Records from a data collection
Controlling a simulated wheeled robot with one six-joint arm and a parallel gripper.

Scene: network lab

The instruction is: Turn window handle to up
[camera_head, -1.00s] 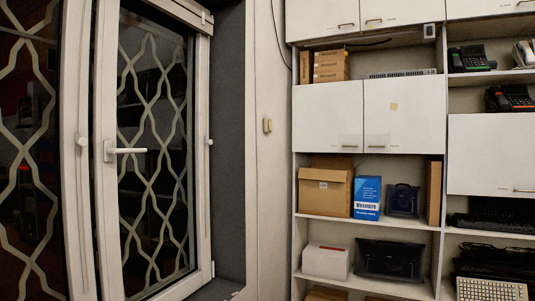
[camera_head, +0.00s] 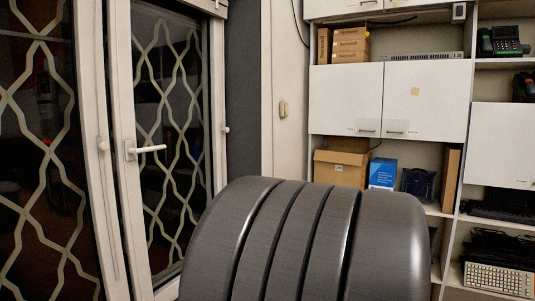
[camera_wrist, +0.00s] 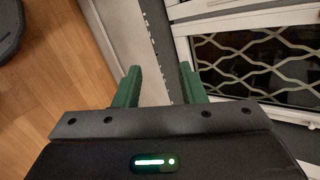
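The window handle (camera_head: 150,149) is a white lever on the white window frame (camera_head: 120,110) at the left of the head view. It points sideways to the right, roughly horizontal. In the wrist view my gripper (camera_wrist: 158,72) shows two green fingers spread apart with nothing between them. In that view a window sash with a pale wavy grille (camera_wrist: 265,65) lies to the right of the fingers, and I do not make out the handle there. My gripper does not show in the head view, where my large dark grey arm link covers the lower middle.
White shelving (camera_head: 422,100) with boxes and phones stands at the right. A cardboard box (camera_head: 340,167) and a blue box (camera_head: 382,173) sit on a shelf. The wrist view shows wooden floor (camera_wrist: 55,75) and a dark round object (camera_wrist: 8,28) at upper left.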

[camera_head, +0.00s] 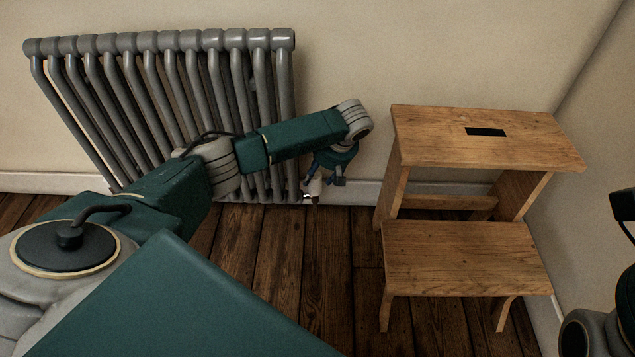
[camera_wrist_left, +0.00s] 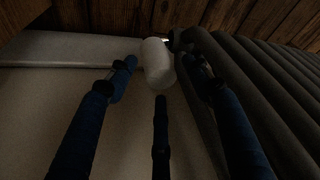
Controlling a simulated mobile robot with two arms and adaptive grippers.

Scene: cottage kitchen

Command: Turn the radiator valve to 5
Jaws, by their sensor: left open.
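The grey ribbed radiator (camera_head: 125,95) stands against the wall at left in the head view. Its white valve knob (camera_head: 315,187) is low by the radiator's right end, partly hidden by my left gripper (camera_head: 327,176). In the left wrist view the knob (camera_wrist_left: 157,62) is a pale rounded cylinder between the spread blue fingers of my left gripper (camera_wrist_left: 160,75). The fingers are open, one on each side and one below in the picture. I cannot tell whether any finger touches the knob. No number on the knob is readable. My right gripper does not show.
A wooden step stool (camera_head: 465,255) stands right of the radiator, close to my left gripper. Dark plank floor (camera_head: 280,285) is clear in front of the radiator. A white skirting board (camera_head: 365,192) runs along the wall.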

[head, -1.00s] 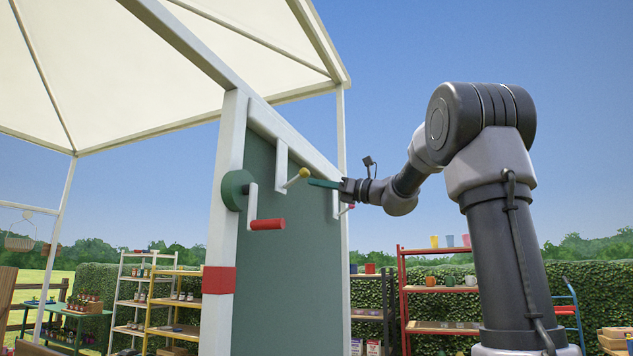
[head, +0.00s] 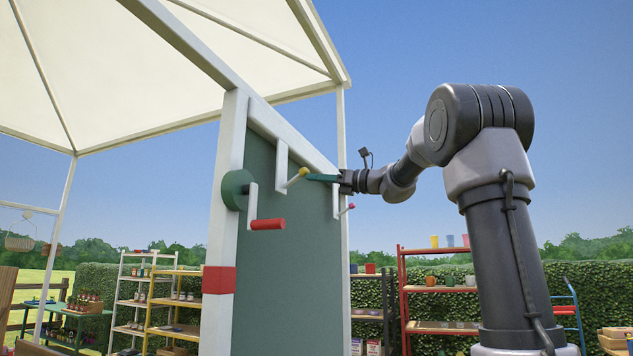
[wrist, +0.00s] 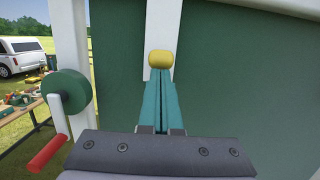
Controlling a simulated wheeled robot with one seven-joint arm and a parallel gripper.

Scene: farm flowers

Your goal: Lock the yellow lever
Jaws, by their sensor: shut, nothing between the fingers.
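The yellow lever (head: 295,178) is a thin rod with a yellow knob, on a white upright strip at the top of the green panel (head: 285,260). In the wrist view its yellow knob (wrist: 160,59) is straight ahead, just above my fingertips. My gripper (head: 310,177) has teal fingers, shut and empty, with the tips right at the knob. I cannot tell whether they touch it. In the wrist view the shut fingers (wrist: 160,85) point at the white strip (wrist: 163,25) behind the knob.
A crank with a red handle (head: 267,224) and green disc (head: 236,190) is left of the lever. A pink-tipped lever (head: 347,209) is at the right. A white post (head: 222,220) frames the panel. Shelves (head: 437,290) stand behind.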

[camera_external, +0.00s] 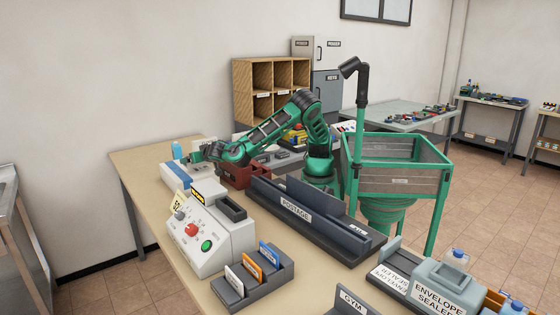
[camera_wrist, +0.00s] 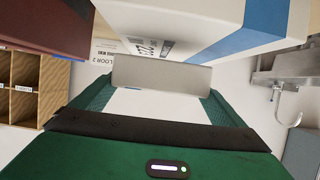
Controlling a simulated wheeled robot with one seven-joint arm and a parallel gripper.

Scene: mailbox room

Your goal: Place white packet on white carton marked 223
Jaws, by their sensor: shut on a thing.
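My gripper (camera_external: 197,156) is at the far left end of the long table in the external view, low over the items there. In the wrist view its green jaws (camera_wrist: 160,100) are shut on a pale, flat-faced thing (camera_wrist: 160,76), which looks like the white packet. The packet is too small to make out in the external view. A white surface with dark print (camera_wrist: 147,47) lies beyond it in the wrist view; it looks like a carton, but I cannot read the full number. I cannot tell whether the packet touches it.
A white and blue box (camera_external: 175,178) stands by my gripper. A dark red box (camera_external: 236,175) is to its right. A white machine with knobs (camera_external: 212,232), a grey postage rack (camera_external: 315,218) and a card holder (camera_external: 254,280) stand nearer. Bare tabletop (camera_external: 140,170) shows at the left.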

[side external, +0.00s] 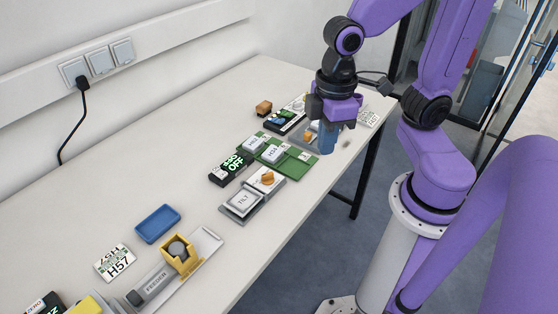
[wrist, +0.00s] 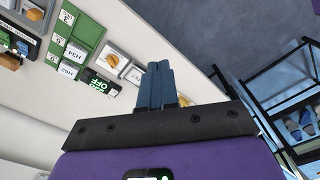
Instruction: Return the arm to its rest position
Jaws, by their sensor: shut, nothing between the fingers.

Requirement
Extract the full listing above verbatim; pictures are to be left out of the copy.

Output of the task
Controlling a simulated wheeled robot with one six-joint arm and a parallel gripper.

Scene: network lab

The instruction is: Turn window handle to up
[camera_head, -1.00s] 
[camera_head, +0.00s] 
[camera_wrist, +0.00s] 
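The window handle (camera_head: 150,149) is a white lever on the white window frame (camera_head: 120,110) at the left of the head view. It points sideways to the right, roughly horizontal. In the wrist view my gripper (camera_wrist: 158,72) shows two green fingers spread apart with nothing between them. In that view a window sash with a pale wavy grille (camera_wrist: 265,65) lies to the right of the fingers, and I do not make out the handle there. My gripper does not show in the head view, where my large dark grey arm link covers the lower middle.
White shelving (camera_head: 422,100) with boxes and phones stands at the right. A cardboard box (camera_head: 340,167) and a blue box (camera_head: 382,173) sit on a shelf. The wrist view shows wooden floor (camera_wrist: 55,75) and a dark round object (camera_wrist: 8,28) at upper left.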

[camera_head, +0.00s] 
[camera_wrist_left, +0.00s] 
Controlling a simulated mobile robot with two arms and adaptive grippers.

Scene: cottage kitchen

Command: Turn the radiator valve to 5
Jaws, by their sensor: left open.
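The grey ribbed radiator (camera_head: 125,95) stands against the wall at left in the head view. Its white valve knob (camera_head: 315,187) is low by the radiator's right end, partly hidden by my left gripper (camera_head: 327,176). In the left wrist view the knob (camera_wrist_left: 157,62) is a pale rounded cylinder between the spread blue fingers of my left gripper (camera_wrist_left: 160,75). The fingers are open, one on each side and one below in the picture. I cannot tell whether any finger touches the knob. No number on the knob is readable. My right gripper does not show.
A wooden step stool (camera_head: 465,255) stands right of the radiator, close to my left gripper. Dark plank floor (camera_head: 280,285) is clear in front of the radiator. A white skirting board (camera_head: 365,192) runs along the wall.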

[head, -1.00s] 
[head, +0.00s] 
[wrist, +0.00s] 
Controlling a simulated wheeled robot with one seven-joint arm and a parallel gripper.

Scene: farm flowers

Your goal: Lock the yellow lever
Jaws, by their sensor: shut, nothing between the fingers.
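The yellow lever (head: 295,178) is a thin rod with a yellow knob, on a white upright strip at the top of the green panel (head: 285,260). In the wrist view its yellow knob (wrist: 160,59) is straight ahead, just above my fingertips. My gripper (head: 310,177) has teal fingers, shut and empty, with the tips right at the knob. I cannot tell whether they touch it. In the wrist view the shut fingers (wrist: 160,85) point at the white strip (wrist: 163,25) behind the knob.
A crank with a red handle (head: 267,224) and green disc (head: 236,190) is left of the lever. A pink-tipped lever (head: 347,209) is at the right. A white post (head: 222,220) frames the panel. Shelves (head: 437,290) stand behind.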

[camera_external, +0.00s] 
[camera_wrist, +0.00s] 
Controlling a simulated wheeled robot with one seven-joint arm and a parallel gripper.

Scene: mailbox room

Your goal: Place white packet on white carton marked 223
Jaws, by their sensor: shut on a thing.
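My gripper (camera_external: 197,156) is at the far left end of the long table in the external view, low over the items there. In the wrist view its green jaws (camera_wrist: 160,100) are shut on a pale, flat-faced thing (camera_wrist: 160,76), which looks like the white packet. The packet is too small to make out in the external view. A white surface with dark print (camera_wrist: 147,47) lies beyond it in the wrist view; it looks like a carton, but I cannot read the full number. I cannot tell whether the packet touches it.
A white and blue box (camera_external: 175,178) stands by my gripper. A dark red box (camera_external: 236,175) is to its right. A white machine with knobs (camera_external: 212,232), a grey postage rack (camera_external: 315,218) and a card holder (camera_external: 254,280) stand nearer. Bare tabletop (camera_external: 140,170) shows at the left.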

[side external, +0.00s] 
[wrist, +0.00s] 
Instruction: Return the arm to its rest position
Jaws, by their sensor: shut, nothing between the fingers.

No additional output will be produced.